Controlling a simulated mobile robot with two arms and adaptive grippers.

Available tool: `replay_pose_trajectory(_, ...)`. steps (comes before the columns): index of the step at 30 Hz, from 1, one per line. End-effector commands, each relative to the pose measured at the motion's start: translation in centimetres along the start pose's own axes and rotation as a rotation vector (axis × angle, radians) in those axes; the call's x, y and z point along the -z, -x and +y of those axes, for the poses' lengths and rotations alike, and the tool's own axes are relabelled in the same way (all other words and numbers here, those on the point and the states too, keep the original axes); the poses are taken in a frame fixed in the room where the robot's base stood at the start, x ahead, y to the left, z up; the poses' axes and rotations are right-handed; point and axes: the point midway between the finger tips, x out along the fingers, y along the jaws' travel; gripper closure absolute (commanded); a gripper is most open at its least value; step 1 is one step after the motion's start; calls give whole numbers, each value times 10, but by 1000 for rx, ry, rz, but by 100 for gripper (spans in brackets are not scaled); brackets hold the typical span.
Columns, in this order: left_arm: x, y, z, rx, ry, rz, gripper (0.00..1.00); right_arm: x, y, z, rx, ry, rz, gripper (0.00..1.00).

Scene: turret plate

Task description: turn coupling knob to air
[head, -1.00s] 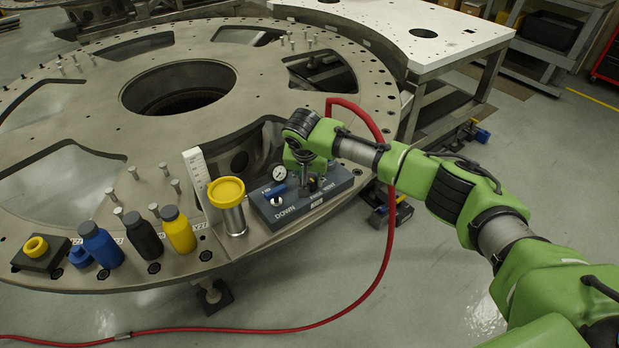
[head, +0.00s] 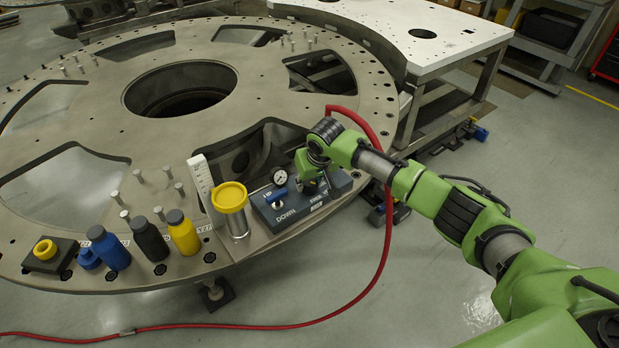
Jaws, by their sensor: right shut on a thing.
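The blue-grey control box (head: 296,213) sits on the near edge of the round metal plate, with the words DOWN and FREE VENT partly readable. A blue lever (head: 277,195) and a round white gauge (head: 279,176) show on its left part. My right gripper (head: 317,187) reaches down onto the right part of the box. It is shut on what looks like the coupling knob, which the fingers and wrist hide almost wholly. The knob's setting and any AIR mark cannot be read. My left gripper is not in view.
Left of the box stand a canister with a yellow lid (head: 230,196), a white scale (head: 201,182) and yellow, black and blue bottles (head: 183,232). A red hose (head: 388,240) loops behind my right wrist to the floor. The plate (head: 90,212) has large openings.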

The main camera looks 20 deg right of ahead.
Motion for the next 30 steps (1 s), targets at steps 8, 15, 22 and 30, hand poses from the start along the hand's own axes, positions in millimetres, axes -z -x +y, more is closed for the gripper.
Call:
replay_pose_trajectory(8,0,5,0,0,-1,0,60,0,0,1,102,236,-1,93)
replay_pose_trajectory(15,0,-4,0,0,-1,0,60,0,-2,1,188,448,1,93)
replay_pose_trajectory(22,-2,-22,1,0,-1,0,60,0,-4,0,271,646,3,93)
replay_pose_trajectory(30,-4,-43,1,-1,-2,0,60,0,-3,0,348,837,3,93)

-=-=-

● **Do this**
Reproduce all of the data exactly, omitting each picture it holds.

● **Task solution**
Controlling a simulated mobile robot with two arms and adaptive grippers.

Available tool: `replay_pose_trajectory(_, ...)`. steps (comes before the columns): index of the step at 30 Hz, from 1, one per line. End-effector commands, each relative to the pose measured at the motion's start: translation in centimetres along the start pose's own axes and rotation as a rotation vector (axis × angle, radians) in those axes; the call's x, y and z point along the -z, -x and +y of those axes, for the poses' lengths and rotations alike, and the tool's own axes are relabelled in the same way (all other words and numbers here, those on the point and the states too, keep the original axes); the poses are taken in a frame fixed in the room where the robot's base stood at the start, x ahead, y to the left, z up; the poses' axes and rotations are right-handed; point and axes: the point midway between the finger tips, x out along the fingers, y along the jaws' travel; gripper closure absolute (commanded); a gripper is most open at its least value; step 1 is one step after the motion's start; calls give whole numbers, each value times 10, but by 1000 for rx, ry, rz, but by 100 for gripper (spans in brackets are not scaled); brackets hold the typical span.
Columns, in this order: left_arm: x, y, z, rx, ry, rz, gripper (0.00..1.00); right_arm: x, y, z, rx, ry, rz, gripper (0.00..1.00).

Scene: turret plate

Task description: turn coupling knob to air
[head, -1.00s] 
[head, +0.00s] 
Jaws, by their sensor: right shut on a thing.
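The blue-grey control box (head: 296,213) sits on the near edge of the round metal plate, with the words DOWN and FREE VENT partly readable. A blue lever (head: 277,195) and a round white gauge (head: 279,176) show on its left part. My right gripper (head: 317,187) reaches down onto the right part of the box. It is shut on what looks like the coupling knob, which the fingers and wrist hide almost wholly. The knob's setting and any AIR mark cannot be read. My left gripper is not in view.
Left of the box stand a canister with a yellow lid (head: 230,196), a white scale (head: 201,182) and yellow, black and blue bottles (head: 183,232). A red hose (head: 388,240) loops behind my right wrist to the floor. The plate (head: 90,212) has large openings.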

The main camera looks 20 deg right of ahead.
Motion for the next 30 steps (1 s), targets at steps 8, 15, 22 and 30, hand poses from the start along the hand's own axes, positions in millimetres, axes -z -x +y, more is closed for the gripper.
Call:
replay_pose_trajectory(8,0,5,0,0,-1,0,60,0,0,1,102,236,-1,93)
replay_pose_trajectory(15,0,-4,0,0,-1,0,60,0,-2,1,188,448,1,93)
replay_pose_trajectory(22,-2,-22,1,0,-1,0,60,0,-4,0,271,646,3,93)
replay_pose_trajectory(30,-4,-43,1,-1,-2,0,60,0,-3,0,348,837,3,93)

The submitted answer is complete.